Chief Minister Datuk Amar Abang Johari Tun Openg officially announced last month the formation of Petros, with a target for the company to be operational in the first quarter of next year.

“The formation of Petros is an unprecedented step taken by the state government to enable Sarawak to actively participate in the extraction of oil and gas in Sarawak while still pursuing its request for a 20% royalty from Petronas,” he said.

However, there has been no clear indication on whether Petros is going to be a partnering with Petronas or carry its own oil extraction activities.

Petros is currently head-hunting a chief executive officer and other key management positions to start operation by the first quarter next year, according to a Bernama report.

There has been growing dissatisfaction in the Sabah and Sarawak governments over the years on oil royalties, despite the fact that the bulk of Petronas’ hydrocarbons are derived from the two states.

Sabah and Sarawak currently receive royalties of some 5% from Petronas for O&G revenues.

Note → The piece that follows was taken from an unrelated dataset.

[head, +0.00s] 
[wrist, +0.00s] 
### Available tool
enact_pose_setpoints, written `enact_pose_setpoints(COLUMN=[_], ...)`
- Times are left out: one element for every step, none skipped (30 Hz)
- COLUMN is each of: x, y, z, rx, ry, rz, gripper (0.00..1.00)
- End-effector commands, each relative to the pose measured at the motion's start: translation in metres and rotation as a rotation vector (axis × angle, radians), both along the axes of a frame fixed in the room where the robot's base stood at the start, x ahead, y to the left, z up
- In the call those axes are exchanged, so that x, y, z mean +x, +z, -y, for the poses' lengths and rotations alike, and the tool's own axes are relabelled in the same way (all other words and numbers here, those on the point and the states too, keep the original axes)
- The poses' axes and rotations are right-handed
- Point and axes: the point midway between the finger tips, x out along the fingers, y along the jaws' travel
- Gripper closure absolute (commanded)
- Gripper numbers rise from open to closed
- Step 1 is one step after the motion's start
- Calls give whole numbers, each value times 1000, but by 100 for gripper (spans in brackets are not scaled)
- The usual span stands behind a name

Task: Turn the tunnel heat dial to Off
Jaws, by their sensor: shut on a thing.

Sabah and Sarawak have also been looking to have a bigger say in the decisions made by Petronas when it comes to its activities in those states.

This has led to appointments of two board members in Petronas last year, namely Sarawak state secretary Tan Sri Amar Mohamad Morshidi Abdul Ghani and Datuk Hassanel Mohd Tahir (permanent secretary in the Sabah government’s finance ministry) to represent Sarawak and Sabah.

Sarawak, which has been especially vocal on the issue of higher oil royalty, had also issued a moratorium on all new applications for work permits of Petronas personnel from outside Sarawak last year.

It was reported that the state government’s decision was prompted by complaints from Sarawakian Petronas officers whose services were terminated or who were retrenched.

Petronas is currently developing the Sabah-Sarawak Integrated O&G project to harness the O&G resources in the offshore areas of Sabah and Sarawak.

Besides the development of the new oil and gas fields off the coast of Sabah, namely, Gumusut and Kakap, Kinabalu Deep and East, Kebabangan and Malikai, the project consists of two onshore developments - the Sabah O&G Terminal (SOGT) and the Sabah-Sarawak Gas Pipeline (SSGP).

The 500-km SSGP will transport gas from the SOGT in Kimanis to Bintulu for processing into liquefied natural gas (LNG) at the Petronas LNG Complex for export.

The pipeline system also has provisions for future domestic consumption in Sabah and Sarawak.
The SOGT will receive, store and export crude oil as well as receive, process, compress and transport the gas produced from the fields offshore Sabah.

Covering an area of about 250 acres, the SOGT will have capacity to handle up to 300,000 barrels of crude oil per day and one billion std cu ft of gas per day.

The new terminal will complement the operations of the existing Sabah Gas Terminal, the Labuan Crude Oil Terminal and the Labuan Gas Terminal, which will continue to handle the oil and gas produced from other fields off the shores of Sabah.